IFLAと造園界発展への情熱 北村信正氏の活動と心

 デレゲート・副会長としてのIFLA 運営に見る規範

田代順孝

■はじめに

 本稿の目的は、日本の造園界の国際化と総合化を追い求め、自ら先頭に立ってIFLA活動を実践してきた国際的造園人北村信正氏の人となりと心から見た道筋を紹介することにある。その道筋の中で北村氏の行動規範ともいえる“余裕と遊びのある動き”が遺憾なく発揮され続けたことを“真摯なIFLA活動”の中に見ることができると考える。

 

 現在、日本の造園界では設計界はランドスケープアーキテクトを、管理・運営界は管理運営士(パークマネージャー)を名乗り、専門職能の充実と向上、職域の拡大に向けて世界的・全国的な活動を展開している。世界との交流も年々活発になっている。このような発展の礎は、実は北村氏がIFLA(国際造園家会議)という世界組織に積極的に関わり、日本の造園界の人間が世界のLandscape Architectと直接顔を合わせて存在をアピールし交流を続けてきたことの中に存在するのである。ここではその必要性を予感し、自らリーダーとしての仕事を精力的にこなし、世界に日本の造園界を認知させ、今日の発展の原動力として評価される北村信正氏のIFLA 活動を振り返り、その成果を顧みるとともに、畏れ多いことであるがドライビングフォースとしての“人間的思い”に触れてみたい。なお、氏は造園専門家として東京都公園緑地部、造園学会、民間造園会社役員等の仕事を通じて華々しい成果を上げられているがその事についての記載はここでは控えさせていただく。

 

1)国際造園会議日本大会(1964年)への取り組み

  ~IFLAへのかかわりの契機~

 IFLA 国際造園会議日本大会は1964年(昭和39年)に開催された。東京オリンピックが開催された年でもあり、日本の高度経済成長の姿を世界にアピールする盛り上がりの中で、日本の造園界の悲願として総力を挙げて取り組まれたこのイベントはまさに世界へのデビューであったといっても過言ではあるまい。

この会議は当時IFLAの理事会で副会長であった佐藤昌が提唱し、のち1962年大会で決定された。日本造園学会会長であった佐藤氏は都市計画会館内に事務局を置く実行委員会を組織し運営にあたった。

 日本では、大正年代に日本造園学会が「造園学の訳語としてLandscape Architectureを充てる」と宣言して以来、その世界的活動の土俵をIFLAに求めてきた。IFLAに参加する認定専門家組織(Affiliate Organization)を日本造園学会と定め、佐藤昌、横山光雄、戸野琢磨などが先駆的に日本造園学会を代表して世界会議に出席し、徐々に日本の存在をアピールし、発言力を増していった。IFLAにとって初めての世界会議(コングレス)開催を東京都に誘致し、(社)日本造園学会の公式事業として開催にこぎつけた。開催に当たっては、学・官(建設省と東京都、および造園学会)のコラボレーションが組まれ、その組織力が前面に出た体制が組まれた。この時期には日本の造園界にはまだ”業界“としての組織は存在していなかったのである。大会を契機に、学・官・産の連携が意図され、設計業界、造園施工業界が力を増してきたといえる。

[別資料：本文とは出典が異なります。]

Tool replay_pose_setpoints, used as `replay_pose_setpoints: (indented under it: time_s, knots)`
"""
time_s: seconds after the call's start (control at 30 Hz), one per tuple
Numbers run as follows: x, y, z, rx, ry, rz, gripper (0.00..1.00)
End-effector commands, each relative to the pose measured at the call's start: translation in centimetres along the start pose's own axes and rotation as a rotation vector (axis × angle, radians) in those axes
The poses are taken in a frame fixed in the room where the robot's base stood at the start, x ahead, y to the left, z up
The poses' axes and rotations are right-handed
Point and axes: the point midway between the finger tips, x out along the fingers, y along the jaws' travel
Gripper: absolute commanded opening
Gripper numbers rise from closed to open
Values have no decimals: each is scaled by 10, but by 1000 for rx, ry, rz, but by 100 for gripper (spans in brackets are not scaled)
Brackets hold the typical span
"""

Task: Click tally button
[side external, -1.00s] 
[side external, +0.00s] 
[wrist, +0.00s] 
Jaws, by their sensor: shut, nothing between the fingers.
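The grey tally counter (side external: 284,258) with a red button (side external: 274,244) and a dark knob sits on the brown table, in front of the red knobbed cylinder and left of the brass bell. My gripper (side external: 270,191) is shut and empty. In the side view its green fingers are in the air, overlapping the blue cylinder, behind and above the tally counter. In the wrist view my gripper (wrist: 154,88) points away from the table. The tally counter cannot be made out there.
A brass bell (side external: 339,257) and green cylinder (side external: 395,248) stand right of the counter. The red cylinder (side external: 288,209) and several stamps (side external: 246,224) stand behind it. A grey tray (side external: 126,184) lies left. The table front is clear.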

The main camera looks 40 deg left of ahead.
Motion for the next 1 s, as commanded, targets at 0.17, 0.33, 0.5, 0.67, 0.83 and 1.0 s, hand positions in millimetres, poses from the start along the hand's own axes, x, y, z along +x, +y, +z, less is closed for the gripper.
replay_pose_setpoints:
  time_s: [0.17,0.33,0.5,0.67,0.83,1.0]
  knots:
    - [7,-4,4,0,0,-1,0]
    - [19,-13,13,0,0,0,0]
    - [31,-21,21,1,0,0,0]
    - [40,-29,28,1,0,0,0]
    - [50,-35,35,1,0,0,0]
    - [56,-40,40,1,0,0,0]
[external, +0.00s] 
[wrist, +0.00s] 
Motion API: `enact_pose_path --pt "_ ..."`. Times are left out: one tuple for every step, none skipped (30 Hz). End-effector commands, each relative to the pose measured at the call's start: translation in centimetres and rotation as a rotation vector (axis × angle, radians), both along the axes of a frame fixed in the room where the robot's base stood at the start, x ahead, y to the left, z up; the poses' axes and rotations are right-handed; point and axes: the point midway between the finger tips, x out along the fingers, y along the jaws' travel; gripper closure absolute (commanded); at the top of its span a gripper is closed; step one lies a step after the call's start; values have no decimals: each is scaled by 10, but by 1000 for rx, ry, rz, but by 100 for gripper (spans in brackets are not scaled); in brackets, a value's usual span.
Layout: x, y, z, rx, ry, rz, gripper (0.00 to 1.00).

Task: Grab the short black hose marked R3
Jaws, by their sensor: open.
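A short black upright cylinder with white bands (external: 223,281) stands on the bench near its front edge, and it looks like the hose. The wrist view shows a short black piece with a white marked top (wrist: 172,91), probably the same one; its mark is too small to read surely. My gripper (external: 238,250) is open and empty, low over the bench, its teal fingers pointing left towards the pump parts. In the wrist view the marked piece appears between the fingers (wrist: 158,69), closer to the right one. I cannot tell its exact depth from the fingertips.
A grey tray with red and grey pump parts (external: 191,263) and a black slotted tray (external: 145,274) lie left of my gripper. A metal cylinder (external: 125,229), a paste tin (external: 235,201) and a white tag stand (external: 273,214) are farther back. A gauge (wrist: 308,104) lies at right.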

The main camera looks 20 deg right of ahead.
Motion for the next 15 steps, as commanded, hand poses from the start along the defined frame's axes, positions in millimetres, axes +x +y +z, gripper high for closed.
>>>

 日本造園学会は定款に基づいて事業を実行委員会に委託した。まだ学会が直営の事業を執行できる能力を備えていなかった時代である。組織体系は以下の様であり、北村は企画部長を担当している。

 実行委員会 委員長:佐藤昌、副委員長:森脇竜雄、田治六郎   

 事務局長:金子九郎

 総務部長:金子九郎、経理部長・渉外学術部長:横山光雄、

 事業企画部長:北村信正

 

 大会開催の国内的周知を図る情報源・宣伝媒体として、IFLA本部の活動を造園学会会員に紹介する「IFLA NEWS」第1号が63年9月に発行された。編集長は総務委部長でもあった金子九郎氏が務めた。この事業の実行過程で北村は東京都の現役職員であり、公園緑地部の課長職にあった。大会運営では事業部長として資金面を担当し、東京都募金条例の下での寄付募集行為許可を取り付ける等募金集めの手法を駆使した。一方で大蔵省特定寄付に対する税対照控除許可を取り付け寄付による資金集めの方途を開いた。一方、大会プログラムは、造園学会が総力を挙げて工夫を凝らし内容は多岐にわたり、研究発表、スタディツアー(造園事業実施地視察、名園視察など)ソーシャルプログラム(交流企画)が組まれた。この実施に当たって、重鎮から若手まで会員を総動員した。大会の成果は後日「日本の造園」として出版され、情報発信ツールとして造園界内外に活用された。特に造園系の学生にとっては有用な参考図書となった。 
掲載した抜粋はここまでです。